We elect governments here to control developers. But when, as happens with the airport, it’s the government’s turn to become a developer, suddenly the word “control” disappears from the bureaucrats’ vocabulary.

And now they’re at it again.

To put it into a nutshell, we are dangerously far down the path to a massive airport expansion: a bigger runway, an enormous new terminal, a huge underground parking garage, major development on the now-pristine far side of the runway — and, just for fun, a rerouted Owl Creek Road.

And, as we rocket toward this monster development (that puts mere billionaires’ mansions to shame), we suddenly have a new man in charge of the process because the airport director who put all this in motion has scurried off to work his magic elsewhere.

But before we talk about the new guy in charge, I want to discuss one major question about this major expansion — a question that has been raised before but which, to the best of my knowledge, has not been adequately answered. Indeed, it seems to have been almost completely ignored.

Some background: We have been told that we need this expansion because the existing airport runway is too narrow to accommodate the coming “new generation” of regional jets.

The jets that fly here now are being phased out and the planes that will replace them exceed the maximum 95-foot wingspan that the Federal Aviation Administration will allow on the present runway and taxiway.

So we’re stuck. The new planes are too big and if we want jet service in Aspen, expand we must.

But wait! That new regional jet is the Mitsubishi MRJ 90. Its wingspan is indeed over the magic 95-foot mark.

By slightly less than 10 inches.

That’s it. Ten inches.

So here’s the question: Is it truly impossible to get an FAA waiver to allow those extra 10 inches? Or, alternatively, can the assembled brainpower of Pitkin County and all its high-priced consultants figure out some way to jigger the runway/taxiway layout to make room for 10 — again: 10 — inches of extra wingspan?

And a final question: Has anyone involved even tried? Or was everyone so blinded by the power and the glory and the chance to spend all those hundreds of millions of dollars that they never considered the possibility of doing less?

And I have to add here that some have said (uncharitably, but accurately) that while the wingspan of the Mitsubishi jet is barely over the 95-foot limit, the wingspan of the newest Gulfstream G650 — the pride of the private-jet crowd — is more than 99 feet, definitely too big for any kind of waiver. And (really uncharitable, but still accurate), Gulfstream is a wholly-owned subsidiary of General Dynamics, which forms a massive part of the Crown Family fortune. You know the Crowns, right? Yeah, those guys.

And now, with all of that in mind, we need to consider the new airport director, the man in charge: John Kinney.

And, while some might consider this a cheap shot, I have to begin by noting that Kinney comes to us directly from a top position at Los Angeles International Airport — LAX.

Perhaps you’ve heard of it. It’s kind of big.

Let me be clear: I have not met Kinney. He may well be as nice a person as anyone could hope for.
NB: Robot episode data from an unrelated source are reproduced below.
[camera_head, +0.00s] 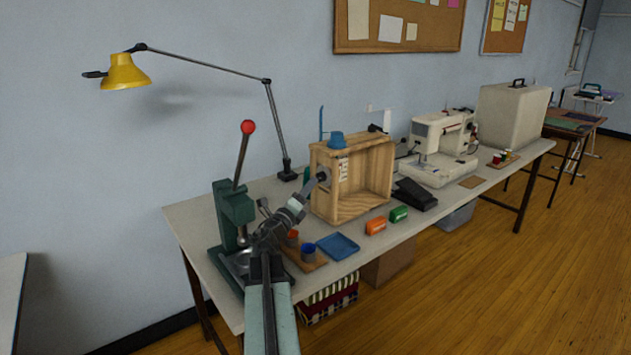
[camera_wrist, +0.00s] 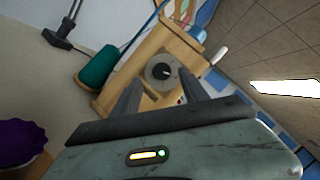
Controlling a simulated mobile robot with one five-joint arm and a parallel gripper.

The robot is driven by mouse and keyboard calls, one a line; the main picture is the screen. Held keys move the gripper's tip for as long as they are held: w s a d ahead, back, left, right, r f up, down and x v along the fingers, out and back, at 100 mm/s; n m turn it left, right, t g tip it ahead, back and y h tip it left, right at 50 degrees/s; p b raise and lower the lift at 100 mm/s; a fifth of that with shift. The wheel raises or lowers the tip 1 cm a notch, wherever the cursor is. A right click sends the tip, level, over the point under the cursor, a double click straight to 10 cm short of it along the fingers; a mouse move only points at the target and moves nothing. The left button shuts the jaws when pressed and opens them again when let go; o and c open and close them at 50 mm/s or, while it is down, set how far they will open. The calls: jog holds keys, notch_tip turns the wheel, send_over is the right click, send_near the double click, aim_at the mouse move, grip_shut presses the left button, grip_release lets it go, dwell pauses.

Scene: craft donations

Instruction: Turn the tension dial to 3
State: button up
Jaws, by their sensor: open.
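A round grey dial with a black centre knob (camera_wrist: 162,72) is mounted on the side of a wooden box (camera_head: 365,205). In the wrist view it lies between the two fingers of my gripper (camera_wrist: 160,80), which is open and points toward it. I cannot tell how far the fingertips are from the knob. In the head view my gripper (camera_head: 312,187) is at the left side of the box and largely covers the dial. The knob shows a pale mark, but any numbers around it are too small to read.
A green press with a red-knobbed lever (camera_head: 233,205) stands left of my arm. Cups on a wooden tray (camera_head: 310,264), a blue tray (camera_head: 338,246) and orange (camera_head: 376,226) and green (camera_head: 399,214) boxes lie in front. A green spool (camera_wrist: 100,68) is beside the box.

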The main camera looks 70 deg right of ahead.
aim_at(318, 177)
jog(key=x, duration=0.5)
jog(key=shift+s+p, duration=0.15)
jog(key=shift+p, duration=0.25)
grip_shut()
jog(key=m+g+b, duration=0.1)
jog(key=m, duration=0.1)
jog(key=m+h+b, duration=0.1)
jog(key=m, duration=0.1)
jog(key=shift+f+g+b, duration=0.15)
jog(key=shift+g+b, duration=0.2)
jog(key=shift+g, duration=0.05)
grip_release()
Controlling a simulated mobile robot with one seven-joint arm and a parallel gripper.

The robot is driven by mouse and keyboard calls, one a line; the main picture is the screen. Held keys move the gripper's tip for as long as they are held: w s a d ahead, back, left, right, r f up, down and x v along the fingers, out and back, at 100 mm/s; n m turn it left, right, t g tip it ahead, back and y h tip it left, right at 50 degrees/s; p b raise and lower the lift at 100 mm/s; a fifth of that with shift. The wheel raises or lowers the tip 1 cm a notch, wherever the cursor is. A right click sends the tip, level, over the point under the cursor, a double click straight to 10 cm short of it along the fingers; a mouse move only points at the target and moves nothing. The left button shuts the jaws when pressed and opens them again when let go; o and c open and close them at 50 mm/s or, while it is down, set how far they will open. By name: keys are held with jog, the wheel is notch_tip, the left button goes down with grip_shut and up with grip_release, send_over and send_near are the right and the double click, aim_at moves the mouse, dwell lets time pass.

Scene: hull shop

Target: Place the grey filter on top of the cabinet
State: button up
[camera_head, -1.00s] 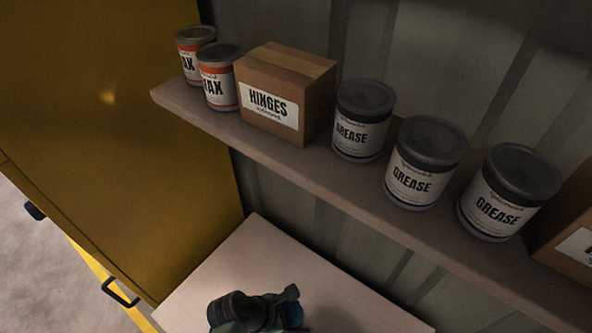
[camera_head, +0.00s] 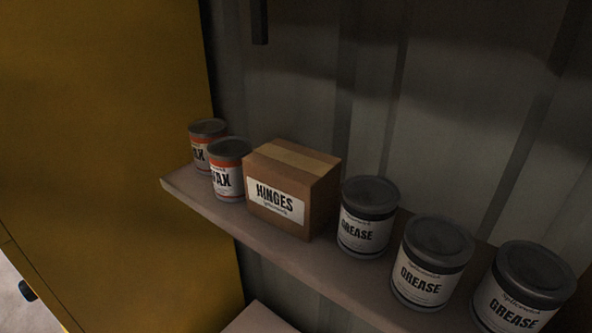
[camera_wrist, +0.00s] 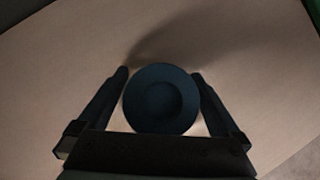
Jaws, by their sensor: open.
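A dark blue-grey round thing (camera_wrist: 162,100) with a dished top stands on a pale surface in the wrist view. I cannot tell for sure that it is the grey filter. My gripper (camera_wrist: 159,76) is open, with one finger on each side of this round thing; whether they touch it is unclear. The yellow cabinet (camera_head: 105,150) fills the left of the head view. Its top is out of view. My gripper does not show in the head view.
A shelf (camera_head: 290,262) on the ribbed wall holds two wax tins (camera_head: 229,170), a hinges box (camera_head: 292,190) and several grease tins (camera_head: 367,217). A corner of a pale table (camera_head: 258,320) shows below it. A small green edge (camera_wrist: 314,8) shows in the wrist view.

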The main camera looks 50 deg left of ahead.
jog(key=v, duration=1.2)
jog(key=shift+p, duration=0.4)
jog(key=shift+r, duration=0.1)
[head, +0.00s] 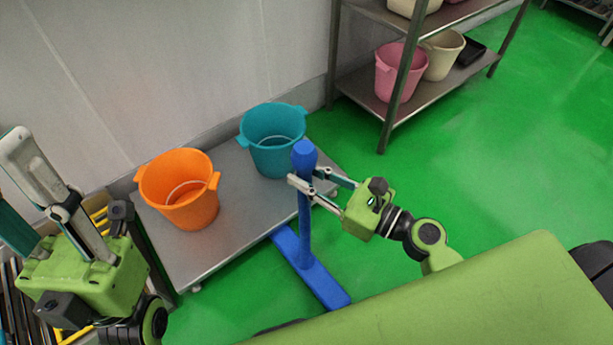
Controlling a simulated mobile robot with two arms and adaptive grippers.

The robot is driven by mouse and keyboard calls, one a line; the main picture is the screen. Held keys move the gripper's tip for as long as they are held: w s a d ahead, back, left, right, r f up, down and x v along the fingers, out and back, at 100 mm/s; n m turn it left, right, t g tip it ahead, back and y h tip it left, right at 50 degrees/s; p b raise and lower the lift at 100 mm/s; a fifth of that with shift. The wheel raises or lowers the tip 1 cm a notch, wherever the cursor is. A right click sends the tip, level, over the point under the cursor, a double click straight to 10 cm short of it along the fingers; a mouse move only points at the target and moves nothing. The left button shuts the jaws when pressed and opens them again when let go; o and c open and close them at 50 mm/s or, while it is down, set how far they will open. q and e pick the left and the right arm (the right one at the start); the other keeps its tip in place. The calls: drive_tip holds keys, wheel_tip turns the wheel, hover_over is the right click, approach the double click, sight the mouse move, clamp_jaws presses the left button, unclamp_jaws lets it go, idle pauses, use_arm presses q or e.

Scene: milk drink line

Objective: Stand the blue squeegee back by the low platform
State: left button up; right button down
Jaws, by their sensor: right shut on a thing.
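The blue squeegee (305,225) stands roughly upright, its long head low by the green floor, at the near right edge of the low platform (238,215). I cannot tell whether the head rests on the floor. My right gripper (306,186) is shut on the squeegee's handle just below its knob-shaped top. My left gripper (45,175) is raised at the left edge of the view, away from the squeegee.
An orange bucket (181,190) and a teal bucket (272,140) stand on the platform. A metal shelf (425,98) with pink and beige buckets stands at the back right. A wall runs behind the platform. Green floor lies open on the right.

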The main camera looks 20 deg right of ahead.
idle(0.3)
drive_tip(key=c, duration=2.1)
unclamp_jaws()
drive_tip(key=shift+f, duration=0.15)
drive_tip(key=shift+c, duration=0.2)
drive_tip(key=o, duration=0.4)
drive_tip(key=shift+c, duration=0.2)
He might — who knows — be a fierce advocate for government restraint and tiny, little airports.

Indeed, we have been assured (by the county manager who hired him) that Kinney really understands small communities and small community airports.

He may have been a kind of tragic misfit, doing a brilliant job in LA (and, before that, in Long Beach, California, and Scottsdale, Arizona, and Denver), but always pining for a tiny place in the mountains.

But I admit, I am a little wary.

As I would be if the City Council suddenly up and hired an assistant chief of police from New York City to run the Aspen cop shop.

I’m concerned about the sense of scale.

There simply is no reasonable way to compare LAX with our own little ASE.

The price tag on our renovations is in the millions. Theirs is in the billions.

What we consider huge, Kinney might — quite reasonably, under the circumstances — consider miniscule.

And so we are left with one enormous project and two enormous questions:

First, is all this necessary for 10 inches of wingspan?

Second, will the new guy in charge be willing to consider how small we really are?

How small we really should be.

And, sorry, one more question: Is it too late?